Por Reynaldo Domingos Ferreira

A questão da identidade dos protagonistas é o que mais instiga e ganha realce na excelente adaptação para o cinema, feita pelo dinamarquês Niels Arden Oplev, de Os Homens Que Não Amavam As Mulheres, primeiro volume da trilogia Millennium, do jornalista sueco Stieg Larsson, que morreu de ataque cardíaco, em 2004, aos cinquenta anos, logo após entregar os originais de sua obra ao editor.
De fato, o roteiro, de Rasmus Heisterberg e Nikolaj Arcel, ao mesmo tempo em que sintetiza bem a trama – de influência em parte absorvida, ao que se supõe, do Blow Up, de Cortázar / Antonioni -, trata o jornalista Mikael Blomkvist (Michael Nykvist) e a hacker Lisbeth Salander (Noomi Rapace) como se fossem, na ficção, o alter ego projetado de Larsson. Por sinal, é essa a exata compreensão que se tem também pela leitura do best seller, um caudaloso romance de suspense.

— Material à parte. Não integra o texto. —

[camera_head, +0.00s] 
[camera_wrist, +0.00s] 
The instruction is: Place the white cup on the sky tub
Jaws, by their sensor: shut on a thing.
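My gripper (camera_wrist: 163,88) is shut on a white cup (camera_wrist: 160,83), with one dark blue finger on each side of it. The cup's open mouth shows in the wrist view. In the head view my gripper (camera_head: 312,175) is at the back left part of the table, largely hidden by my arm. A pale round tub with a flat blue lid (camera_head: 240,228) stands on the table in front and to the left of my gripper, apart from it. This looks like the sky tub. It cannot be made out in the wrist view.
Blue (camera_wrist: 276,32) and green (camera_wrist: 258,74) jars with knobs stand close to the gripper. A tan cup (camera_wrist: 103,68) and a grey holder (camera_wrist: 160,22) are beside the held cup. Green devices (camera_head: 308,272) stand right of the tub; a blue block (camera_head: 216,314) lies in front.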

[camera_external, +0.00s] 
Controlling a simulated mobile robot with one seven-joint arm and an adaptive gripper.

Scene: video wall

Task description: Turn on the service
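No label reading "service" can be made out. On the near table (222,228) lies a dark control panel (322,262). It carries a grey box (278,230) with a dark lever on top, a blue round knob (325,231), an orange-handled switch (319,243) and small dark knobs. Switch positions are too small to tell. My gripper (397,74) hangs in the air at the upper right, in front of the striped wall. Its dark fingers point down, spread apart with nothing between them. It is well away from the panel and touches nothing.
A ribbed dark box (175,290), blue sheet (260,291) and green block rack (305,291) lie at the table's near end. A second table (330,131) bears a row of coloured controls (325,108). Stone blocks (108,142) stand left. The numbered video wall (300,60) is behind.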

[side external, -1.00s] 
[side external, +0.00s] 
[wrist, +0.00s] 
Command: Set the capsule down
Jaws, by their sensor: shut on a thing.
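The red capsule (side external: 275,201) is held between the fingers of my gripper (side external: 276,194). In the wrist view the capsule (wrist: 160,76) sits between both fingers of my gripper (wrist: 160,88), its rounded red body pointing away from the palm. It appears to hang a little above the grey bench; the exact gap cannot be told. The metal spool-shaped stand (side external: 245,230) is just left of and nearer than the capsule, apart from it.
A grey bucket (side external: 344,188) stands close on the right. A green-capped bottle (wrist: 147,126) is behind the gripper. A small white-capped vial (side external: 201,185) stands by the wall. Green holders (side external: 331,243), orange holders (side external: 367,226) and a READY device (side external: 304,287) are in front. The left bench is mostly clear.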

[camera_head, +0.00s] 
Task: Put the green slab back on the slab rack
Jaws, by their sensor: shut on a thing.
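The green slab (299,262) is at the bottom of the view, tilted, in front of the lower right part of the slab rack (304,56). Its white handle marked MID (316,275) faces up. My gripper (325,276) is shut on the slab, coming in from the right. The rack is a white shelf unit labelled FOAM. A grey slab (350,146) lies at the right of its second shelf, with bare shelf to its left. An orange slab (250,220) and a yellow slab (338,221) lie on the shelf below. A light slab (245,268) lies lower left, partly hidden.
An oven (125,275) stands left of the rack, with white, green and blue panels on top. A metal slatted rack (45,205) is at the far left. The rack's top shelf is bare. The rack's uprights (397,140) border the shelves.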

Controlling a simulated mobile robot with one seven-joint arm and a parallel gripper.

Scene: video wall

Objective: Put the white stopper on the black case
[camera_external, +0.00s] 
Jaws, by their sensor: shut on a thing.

Larsson foi um sério jornalista de esquerda – ave raríssima hoje em dia aqui e acolá -, respeitado por haver investigado temas sensíveis, que envolviam alguns elementos perigosos da extrema direita sueca. A personagem que ele criou, para se perpetuar, é Blomkvist, que peca mais no livro – ou pouco convence – do que no filme, por ser extremamente certinho, positivo, sem qualquer mácula de ordem profissional a não ser a condenação a três meses de cadeia por difamação contra o industrial Hans-Erik Wennerström.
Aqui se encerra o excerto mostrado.